WHAT YOU ARE ASKED TO DO -
Set out every line bearing the string "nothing".

PROVIDED MATERIAL -
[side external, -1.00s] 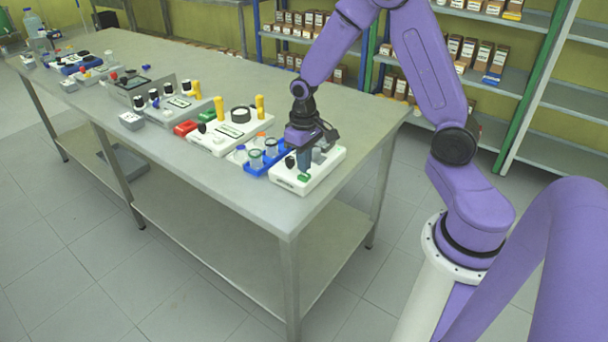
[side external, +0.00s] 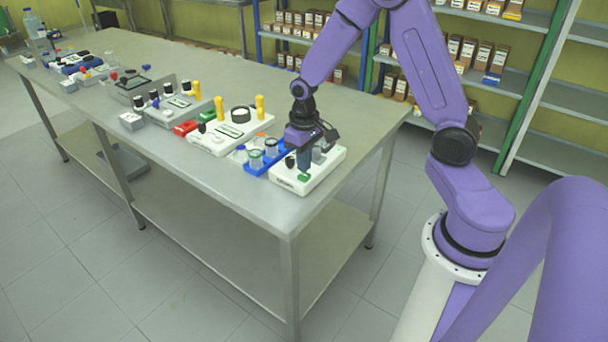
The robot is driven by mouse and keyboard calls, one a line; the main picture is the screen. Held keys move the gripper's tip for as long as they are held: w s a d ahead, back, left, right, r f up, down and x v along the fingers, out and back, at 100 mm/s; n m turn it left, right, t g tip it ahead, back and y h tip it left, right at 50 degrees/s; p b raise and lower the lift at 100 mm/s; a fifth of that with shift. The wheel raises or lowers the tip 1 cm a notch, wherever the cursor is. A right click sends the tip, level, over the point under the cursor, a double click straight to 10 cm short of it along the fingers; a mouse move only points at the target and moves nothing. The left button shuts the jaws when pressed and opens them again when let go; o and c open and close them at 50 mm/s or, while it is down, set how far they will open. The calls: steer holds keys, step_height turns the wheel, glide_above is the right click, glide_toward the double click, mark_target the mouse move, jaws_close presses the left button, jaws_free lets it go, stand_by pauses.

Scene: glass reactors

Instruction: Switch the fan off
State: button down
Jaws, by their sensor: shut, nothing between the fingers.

TASK RESPONSE -
The robot is driven by mouse and keyboard calls, one a line; the main picture is the screen. Held keys move the gripper's tip for as long as they are held: w s a d ahead, back, left, right, r f up, down and x v along the fingers, out and back, at 100 mm/s; n m turn it left, right, t g tip it ahead, back and y h tip it left, right at 50 degrees/s; p b raise and lower the lift at 100 mm/s; a fifth of that with shift. The wheel raises or lowers the tip 1 cm a notch, wherever the cursor is. A right click sends the tip, level, over the point under the cursor, a double click straight to 10 cm short of it along the fingers; a mouse move only points at the target and moves nothing. The left button shuts the jaws when pressed and opens them again when let go; o and c open and close them at 50 mm/s or, while it is down, set how far they will open. The calls: steer holds keys, step_height turns the wheel, glide_above is the right click, glide_toward the double click, mark_target the mouse move, jaws_close presses the left button, jaws_free lets it go, stand_by pauses.
Jaws, by their sensor: shut, nothing between the fingers.

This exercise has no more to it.